= Entries =
— start —

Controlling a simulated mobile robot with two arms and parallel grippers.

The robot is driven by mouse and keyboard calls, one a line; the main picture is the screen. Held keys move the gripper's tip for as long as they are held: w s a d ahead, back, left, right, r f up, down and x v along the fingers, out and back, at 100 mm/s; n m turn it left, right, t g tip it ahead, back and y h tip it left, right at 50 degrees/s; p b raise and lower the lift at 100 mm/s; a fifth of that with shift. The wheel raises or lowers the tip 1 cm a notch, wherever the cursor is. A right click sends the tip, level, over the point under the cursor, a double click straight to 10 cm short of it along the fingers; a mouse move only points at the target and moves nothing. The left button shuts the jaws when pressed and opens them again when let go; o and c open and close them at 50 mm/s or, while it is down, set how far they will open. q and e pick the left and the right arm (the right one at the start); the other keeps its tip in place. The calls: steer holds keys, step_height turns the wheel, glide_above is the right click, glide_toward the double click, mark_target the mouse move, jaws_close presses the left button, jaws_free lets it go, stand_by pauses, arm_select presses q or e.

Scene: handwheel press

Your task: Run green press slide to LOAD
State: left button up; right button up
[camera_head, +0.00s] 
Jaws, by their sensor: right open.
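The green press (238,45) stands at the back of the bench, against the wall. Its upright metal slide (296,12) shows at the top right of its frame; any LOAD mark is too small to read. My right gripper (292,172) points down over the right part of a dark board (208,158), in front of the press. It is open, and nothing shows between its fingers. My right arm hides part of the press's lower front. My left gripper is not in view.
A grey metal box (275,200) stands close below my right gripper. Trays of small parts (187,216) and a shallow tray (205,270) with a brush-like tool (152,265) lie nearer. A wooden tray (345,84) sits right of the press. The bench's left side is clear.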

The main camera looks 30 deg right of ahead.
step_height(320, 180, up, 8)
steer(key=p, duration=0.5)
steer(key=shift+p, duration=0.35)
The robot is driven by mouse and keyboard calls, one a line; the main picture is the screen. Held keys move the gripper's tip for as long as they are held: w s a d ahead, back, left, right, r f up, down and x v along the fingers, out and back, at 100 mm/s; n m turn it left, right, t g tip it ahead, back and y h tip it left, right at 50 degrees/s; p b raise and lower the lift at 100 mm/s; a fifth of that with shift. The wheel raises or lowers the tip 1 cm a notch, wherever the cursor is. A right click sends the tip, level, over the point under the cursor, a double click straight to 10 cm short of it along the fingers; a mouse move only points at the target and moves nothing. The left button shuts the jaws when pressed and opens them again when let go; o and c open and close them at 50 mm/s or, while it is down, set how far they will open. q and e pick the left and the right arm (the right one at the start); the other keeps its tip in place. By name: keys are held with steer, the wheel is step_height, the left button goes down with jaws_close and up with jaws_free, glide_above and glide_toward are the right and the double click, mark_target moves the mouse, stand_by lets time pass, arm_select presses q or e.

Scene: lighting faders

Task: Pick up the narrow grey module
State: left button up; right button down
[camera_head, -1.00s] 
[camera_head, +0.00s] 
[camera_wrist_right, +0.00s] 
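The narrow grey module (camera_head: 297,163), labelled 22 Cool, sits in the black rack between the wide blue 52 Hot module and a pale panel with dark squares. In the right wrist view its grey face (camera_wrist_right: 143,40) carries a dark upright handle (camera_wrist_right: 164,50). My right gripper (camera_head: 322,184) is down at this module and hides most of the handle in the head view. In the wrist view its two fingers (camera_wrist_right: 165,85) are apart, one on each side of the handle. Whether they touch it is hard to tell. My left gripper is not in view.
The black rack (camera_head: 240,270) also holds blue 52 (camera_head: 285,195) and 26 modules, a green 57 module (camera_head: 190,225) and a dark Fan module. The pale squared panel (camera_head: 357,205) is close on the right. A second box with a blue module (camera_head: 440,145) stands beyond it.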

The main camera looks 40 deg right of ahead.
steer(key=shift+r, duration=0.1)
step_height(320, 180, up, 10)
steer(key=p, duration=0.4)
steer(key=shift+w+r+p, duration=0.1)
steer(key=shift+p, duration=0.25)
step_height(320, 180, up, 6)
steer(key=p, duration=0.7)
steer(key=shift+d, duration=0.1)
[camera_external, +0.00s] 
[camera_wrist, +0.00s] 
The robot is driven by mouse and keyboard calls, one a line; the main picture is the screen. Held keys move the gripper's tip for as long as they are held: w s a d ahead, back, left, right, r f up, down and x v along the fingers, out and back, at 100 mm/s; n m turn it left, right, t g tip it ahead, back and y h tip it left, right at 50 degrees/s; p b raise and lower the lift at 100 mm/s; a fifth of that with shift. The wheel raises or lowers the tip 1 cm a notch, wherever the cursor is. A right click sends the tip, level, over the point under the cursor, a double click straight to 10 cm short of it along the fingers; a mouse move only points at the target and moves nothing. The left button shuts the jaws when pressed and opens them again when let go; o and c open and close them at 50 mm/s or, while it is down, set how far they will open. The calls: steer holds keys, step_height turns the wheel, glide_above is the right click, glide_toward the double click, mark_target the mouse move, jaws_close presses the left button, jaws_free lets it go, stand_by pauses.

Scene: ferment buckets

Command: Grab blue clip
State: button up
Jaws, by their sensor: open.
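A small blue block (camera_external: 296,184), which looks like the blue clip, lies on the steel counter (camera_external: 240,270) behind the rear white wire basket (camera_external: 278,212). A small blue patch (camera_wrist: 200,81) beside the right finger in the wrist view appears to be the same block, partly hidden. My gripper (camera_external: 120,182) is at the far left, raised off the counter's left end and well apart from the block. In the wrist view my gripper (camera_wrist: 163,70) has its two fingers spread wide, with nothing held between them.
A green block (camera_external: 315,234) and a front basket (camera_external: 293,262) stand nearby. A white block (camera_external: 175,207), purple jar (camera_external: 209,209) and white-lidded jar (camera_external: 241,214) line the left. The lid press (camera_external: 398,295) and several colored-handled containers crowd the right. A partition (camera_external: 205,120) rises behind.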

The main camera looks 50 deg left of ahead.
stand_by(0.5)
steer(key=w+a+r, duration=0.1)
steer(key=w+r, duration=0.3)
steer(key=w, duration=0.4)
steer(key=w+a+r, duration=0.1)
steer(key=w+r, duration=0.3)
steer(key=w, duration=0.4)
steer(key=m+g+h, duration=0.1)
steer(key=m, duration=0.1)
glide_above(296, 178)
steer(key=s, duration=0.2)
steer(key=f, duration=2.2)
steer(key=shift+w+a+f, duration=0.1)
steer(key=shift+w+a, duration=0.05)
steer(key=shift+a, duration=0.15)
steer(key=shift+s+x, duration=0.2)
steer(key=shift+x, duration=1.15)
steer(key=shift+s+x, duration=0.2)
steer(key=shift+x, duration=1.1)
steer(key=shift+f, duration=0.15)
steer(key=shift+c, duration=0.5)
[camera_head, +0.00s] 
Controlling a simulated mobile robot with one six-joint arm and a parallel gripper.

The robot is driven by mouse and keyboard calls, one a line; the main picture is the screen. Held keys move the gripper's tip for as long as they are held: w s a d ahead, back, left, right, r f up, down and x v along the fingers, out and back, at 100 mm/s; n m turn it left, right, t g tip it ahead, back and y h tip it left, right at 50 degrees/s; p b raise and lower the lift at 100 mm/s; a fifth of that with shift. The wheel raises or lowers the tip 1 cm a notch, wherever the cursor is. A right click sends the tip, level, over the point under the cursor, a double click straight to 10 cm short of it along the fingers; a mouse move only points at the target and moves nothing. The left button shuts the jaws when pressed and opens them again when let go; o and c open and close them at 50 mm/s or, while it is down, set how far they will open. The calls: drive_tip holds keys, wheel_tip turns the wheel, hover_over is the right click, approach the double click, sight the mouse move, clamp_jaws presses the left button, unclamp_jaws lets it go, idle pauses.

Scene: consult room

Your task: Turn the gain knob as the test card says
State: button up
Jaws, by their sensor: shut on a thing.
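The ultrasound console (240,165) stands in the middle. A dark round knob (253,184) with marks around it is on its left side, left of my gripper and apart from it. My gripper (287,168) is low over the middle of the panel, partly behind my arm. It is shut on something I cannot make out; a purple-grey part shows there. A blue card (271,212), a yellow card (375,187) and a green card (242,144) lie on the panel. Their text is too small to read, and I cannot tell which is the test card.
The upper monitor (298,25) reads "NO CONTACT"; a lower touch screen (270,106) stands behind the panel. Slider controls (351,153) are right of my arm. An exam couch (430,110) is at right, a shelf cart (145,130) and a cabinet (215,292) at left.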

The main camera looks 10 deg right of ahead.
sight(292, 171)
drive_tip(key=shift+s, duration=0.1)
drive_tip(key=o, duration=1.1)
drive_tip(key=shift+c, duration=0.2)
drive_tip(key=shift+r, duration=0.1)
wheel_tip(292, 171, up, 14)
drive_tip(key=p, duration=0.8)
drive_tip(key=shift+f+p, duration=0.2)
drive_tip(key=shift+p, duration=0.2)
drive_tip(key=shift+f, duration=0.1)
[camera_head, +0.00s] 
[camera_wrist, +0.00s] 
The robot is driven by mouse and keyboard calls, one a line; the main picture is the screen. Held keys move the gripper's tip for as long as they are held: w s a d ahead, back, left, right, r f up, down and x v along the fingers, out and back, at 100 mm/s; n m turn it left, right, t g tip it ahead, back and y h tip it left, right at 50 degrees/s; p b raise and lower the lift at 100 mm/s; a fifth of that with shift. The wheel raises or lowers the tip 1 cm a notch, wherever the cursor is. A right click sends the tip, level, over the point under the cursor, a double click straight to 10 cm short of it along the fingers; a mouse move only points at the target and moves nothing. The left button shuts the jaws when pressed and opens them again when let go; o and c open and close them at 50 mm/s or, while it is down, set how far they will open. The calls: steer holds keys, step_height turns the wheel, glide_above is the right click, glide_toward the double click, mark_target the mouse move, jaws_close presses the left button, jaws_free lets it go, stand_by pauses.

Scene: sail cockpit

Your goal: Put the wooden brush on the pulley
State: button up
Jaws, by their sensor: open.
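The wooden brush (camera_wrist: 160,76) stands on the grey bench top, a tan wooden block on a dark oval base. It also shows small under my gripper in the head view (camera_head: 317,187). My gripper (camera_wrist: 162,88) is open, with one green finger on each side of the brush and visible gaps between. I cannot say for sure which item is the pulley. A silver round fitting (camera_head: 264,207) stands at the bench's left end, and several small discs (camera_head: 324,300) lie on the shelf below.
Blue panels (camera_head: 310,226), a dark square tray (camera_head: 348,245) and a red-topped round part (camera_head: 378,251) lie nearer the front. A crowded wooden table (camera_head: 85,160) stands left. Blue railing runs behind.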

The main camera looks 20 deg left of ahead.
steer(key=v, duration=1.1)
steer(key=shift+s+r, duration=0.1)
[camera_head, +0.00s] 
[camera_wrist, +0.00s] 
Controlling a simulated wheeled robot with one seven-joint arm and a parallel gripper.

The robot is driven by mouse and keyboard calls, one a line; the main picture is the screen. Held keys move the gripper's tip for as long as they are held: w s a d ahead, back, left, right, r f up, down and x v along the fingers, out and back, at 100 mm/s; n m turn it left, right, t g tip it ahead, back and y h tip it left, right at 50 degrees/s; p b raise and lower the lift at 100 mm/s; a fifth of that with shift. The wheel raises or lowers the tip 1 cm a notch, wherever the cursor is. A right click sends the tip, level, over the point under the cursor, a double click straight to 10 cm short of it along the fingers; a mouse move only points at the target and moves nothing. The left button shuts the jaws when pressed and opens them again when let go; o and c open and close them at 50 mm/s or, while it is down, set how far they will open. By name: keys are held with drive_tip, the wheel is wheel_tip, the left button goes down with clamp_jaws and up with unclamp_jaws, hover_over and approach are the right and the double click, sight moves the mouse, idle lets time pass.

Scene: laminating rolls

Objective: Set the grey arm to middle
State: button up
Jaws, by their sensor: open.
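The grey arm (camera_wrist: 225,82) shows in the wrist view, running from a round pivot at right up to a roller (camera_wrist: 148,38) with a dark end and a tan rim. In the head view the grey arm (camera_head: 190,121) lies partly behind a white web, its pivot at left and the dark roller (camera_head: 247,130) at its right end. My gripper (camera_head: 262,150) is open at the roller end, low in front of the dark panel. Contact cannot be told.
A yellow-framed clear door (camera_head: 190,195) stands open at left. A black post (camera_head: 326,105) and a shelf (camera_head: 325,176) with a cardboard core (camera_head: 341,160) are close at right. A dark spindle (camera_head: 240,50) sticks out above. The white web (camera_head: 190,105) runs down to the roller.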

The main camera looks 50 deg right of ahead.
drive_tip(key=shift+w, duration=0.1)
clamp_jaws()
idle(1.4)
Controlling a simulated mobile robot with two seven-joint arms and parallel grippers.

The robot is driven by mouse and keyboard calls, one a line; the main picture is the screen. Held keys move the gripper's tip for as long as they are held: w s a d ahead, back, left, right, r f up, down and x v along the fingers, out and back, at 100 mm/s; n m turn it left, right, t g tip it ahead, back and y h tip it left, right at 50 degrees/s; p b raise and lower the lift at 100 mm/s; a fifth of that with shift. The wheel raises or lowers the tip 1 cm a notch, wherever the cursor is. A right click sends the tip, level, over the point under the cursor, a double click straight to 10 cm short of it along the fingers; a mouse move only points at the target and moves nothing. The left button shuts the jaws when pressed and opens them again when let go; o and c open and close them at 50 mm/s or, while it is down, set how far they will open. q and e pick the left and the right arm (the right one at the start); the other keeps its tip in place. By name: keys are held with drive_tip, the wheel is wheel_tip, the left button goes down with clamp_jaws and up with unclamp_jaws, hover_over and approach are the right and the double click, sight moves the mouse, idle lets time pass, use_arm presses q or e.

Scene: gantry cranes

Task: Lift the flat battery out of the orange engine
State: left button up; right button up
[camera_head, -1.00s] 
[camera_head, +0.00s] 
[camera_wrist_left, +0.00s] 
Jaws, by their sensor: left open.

— end —

= Brief =
Copy every line of the listing containing the string "parallel".

= Response to the exercise =
Controlling a simulated mobile robot with two arms and parallel grippers.
Controlling a simulated mobile robot with one six-joint arm and a parallel gripper.
Controlling a simulated wheeled robot with one seven-joint arm and a parallel gripper.
Controlling a simulated mobile robot with two seven-joint arms and parallel grippers.

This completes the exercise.